Select the lines of the records containing the word "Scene" and list them.

::::::

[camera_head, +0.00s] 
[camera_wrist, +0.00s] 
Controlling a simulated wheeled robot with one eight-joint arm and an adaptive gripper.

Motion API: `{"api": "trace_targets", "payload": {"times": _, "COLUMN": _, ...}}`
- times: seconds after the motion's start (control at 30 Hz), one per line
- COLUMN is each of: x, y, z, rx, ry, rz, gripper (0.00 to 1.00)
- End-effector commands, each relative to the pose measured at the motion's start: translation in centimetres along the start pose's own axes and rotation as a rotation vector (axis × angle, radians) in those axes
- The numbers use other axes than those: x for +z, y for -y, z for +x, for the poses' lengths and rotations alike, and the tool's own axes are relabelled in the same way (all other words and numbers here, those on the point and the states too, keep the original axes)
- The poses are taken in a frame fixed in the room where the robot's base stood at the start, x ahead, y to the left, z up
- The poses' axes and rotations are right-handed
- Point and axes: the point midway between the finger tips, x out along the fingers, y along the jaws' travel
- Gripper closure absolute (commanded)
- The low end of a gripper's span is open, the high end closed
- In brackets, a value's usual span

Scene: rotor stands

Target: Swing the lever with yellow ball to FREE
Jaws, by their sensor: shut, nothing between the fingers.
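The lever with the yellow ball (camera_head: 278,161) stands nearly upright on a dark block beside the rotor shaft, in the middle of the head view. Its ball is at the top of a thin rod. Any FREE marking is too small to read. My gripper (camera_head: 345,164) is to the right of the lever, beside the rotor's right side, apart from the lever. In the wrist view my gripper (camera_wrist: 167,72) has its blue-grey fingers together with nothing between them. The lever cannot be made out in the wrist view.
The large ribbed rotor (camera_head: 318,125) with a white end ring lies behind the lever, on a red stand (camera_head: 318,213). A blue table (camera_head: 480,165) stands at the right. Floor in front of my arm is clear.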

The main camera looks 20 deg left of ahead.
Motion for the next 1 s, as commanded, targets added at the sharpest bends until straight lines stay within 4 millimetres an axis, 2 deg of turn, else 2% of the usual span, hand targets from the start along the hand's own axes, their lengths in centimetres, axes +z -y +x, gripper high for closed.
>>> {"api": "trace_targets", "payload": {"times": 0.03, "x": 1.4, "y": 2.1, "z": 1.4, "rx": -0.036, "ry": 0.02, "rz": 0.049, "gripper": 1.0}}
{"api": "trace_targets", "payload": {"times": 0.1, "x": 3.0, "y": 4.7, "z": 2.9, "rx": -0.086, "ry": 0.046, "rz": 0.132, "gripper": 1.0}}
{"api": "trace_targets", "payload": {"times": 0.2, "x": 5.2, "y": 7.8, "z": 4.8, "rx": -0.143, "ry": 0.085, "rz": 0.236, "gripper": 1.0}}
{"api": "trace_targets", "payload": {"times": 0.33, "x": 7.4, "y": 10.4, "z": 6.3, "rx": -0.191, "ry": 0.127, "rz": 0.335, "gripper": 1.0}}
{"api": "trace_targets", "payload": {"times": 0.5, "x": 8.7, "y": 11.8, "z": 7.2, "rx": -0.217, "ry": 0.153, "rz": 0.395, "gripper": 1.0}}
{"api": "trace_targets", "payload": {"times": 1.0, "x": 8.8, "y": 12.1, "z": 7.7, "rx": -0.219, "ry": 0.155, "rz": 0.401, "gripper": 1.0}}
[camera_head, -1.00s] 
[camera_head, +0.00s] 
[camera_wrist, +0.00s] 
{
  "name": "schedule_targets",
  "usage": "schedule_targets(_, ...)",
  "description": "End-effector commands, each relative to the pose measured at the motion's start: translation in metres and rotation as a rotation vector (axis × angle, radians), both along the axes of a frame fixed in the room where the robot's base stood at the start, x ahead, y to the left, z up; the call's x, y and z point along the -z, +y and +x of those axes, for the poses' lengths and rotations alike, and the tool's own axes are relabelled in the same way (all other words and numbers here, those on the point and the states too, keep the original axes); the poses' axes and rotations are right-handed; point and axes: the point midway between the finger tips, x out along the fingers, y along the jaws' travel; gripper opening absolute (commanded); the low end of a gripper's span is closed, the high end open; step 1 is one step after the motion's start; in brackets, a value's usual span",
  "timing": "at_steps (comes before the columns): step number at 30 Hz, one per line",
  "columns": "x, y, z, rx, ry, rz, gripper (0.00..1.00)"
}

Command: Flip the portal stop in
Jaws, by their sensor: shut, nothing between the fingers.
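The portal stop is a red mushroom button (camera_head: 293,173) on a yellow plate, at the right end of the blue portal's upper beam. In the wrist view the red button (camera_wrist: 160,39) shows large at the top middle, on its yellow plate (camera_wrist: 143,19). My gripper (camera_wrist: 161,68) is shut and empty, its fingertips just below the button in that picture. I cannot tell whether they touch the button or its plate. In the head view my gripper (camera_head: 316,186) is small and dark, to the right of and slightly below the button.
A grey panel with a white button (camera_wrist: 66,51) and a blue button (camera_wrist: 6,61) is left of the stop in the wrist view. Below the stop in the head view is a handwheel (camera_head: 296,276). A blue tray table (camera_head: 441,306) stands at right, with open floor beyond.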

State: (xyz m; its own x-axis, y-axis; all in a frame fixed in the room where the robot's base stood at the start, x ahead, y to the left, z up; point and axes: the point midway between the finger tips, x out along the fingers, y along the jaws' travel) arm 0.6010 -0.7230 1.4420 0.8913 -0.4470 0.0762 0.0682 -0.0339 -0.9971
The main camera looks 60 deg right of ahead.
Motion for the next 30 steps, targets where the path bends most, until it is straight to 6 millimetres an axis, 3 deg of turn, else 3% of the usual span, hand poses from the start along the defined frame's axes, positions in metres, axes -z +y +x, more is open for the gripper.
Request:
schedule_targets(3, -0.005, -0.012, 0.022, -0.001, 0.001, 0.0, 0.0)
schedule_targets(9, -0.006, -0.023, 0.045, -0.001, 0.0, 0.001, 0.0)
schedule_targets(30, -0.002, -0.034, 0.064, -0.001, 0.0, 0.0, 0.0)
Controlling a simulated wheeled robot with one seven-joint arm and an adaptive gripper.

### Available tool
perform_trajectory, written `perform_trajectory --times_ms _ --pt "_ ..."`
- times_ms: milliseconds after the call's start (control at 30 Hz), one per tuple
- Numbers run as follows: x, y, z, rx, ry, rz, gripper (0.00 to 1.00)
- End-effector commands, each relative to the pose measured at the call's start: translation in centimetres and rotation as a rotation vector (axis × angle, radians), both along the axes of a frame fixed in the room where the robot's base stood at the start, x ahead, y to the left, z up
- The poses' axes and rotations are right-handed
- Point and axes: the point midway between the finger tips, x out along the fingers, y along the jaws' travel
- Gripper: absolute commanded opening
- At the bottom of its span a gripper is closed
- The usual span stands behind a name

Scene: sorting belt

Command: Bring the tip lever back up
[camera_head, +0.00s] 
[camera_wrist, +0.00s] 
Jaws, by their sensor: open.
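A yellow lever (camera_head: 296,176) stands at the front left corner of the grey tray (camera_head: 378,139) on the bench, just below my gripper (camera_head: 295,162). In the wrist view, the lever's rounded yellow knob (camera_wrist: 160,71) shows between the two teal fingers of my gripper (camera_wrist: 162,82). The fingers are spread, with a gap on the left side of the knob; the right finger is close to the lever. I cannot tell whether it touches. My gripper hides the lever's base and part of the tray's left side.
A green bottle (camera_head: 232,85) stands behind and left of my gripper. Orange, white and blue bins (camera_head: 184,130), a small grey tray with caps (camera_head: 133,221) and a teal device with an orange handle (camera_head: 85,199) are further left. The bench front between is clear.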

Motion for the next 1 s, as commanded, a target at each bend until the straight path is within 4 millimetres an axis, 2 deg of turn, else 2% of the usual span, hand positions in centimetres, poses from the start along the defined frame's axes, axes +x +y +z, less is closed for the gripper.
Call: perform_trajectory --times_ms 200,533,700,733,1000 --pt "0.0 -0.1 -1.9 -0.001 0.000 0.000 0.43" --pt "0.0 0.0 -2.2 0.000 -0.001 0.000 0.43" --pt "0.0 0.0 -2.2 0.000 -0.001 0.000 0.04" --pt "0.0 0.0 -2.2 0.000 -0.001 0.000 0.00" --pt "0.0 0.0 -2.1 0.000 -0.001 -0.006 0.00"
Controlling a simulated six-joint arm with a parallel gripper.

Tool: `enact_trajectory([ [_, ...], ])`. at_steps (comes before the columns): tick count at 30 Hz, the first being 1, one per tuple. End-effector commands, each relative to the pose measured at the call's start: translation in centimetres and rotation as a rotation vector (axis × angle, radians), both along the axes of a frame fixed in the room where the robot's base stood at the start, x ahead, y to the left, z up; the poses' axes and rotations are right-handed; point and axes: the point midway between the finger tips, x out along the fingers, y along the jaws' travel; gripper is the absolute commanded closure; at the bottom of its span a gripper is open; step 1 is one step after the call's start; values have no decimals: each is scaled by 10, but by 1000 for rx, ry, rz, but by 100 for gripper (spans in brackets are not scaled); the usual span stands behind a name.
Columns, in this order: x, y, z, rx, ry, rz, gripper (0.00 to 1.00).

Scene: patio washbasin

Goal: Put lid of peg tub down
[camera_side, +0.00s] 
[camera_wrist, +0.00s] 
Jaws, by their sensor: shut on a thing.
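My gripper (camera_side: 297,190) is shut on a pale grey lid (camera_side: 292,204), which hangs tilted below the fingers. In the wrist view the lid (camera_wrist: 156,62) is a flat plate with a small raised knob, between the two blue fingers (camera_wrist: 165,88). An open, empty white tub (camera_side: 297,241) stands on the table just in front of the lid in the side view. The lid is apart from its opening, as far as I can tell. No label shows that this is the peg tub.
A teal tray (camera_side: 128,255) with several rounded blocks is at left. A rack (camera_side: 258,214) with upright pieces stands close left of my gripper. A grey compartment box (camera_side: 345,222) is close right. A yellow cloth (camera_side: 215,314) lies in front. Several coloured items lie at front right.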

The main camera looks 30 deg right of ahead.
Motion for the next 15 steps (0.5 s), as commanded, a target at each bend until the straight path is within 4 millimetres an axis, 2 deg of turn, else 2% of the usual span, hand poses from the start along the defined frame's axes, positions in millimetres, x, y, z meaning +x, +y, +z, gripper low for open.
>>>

::::::

__WRITTEN ANSWER__
Scene: rotor stands
Scene: sorting belt
Scene: patio washbasin

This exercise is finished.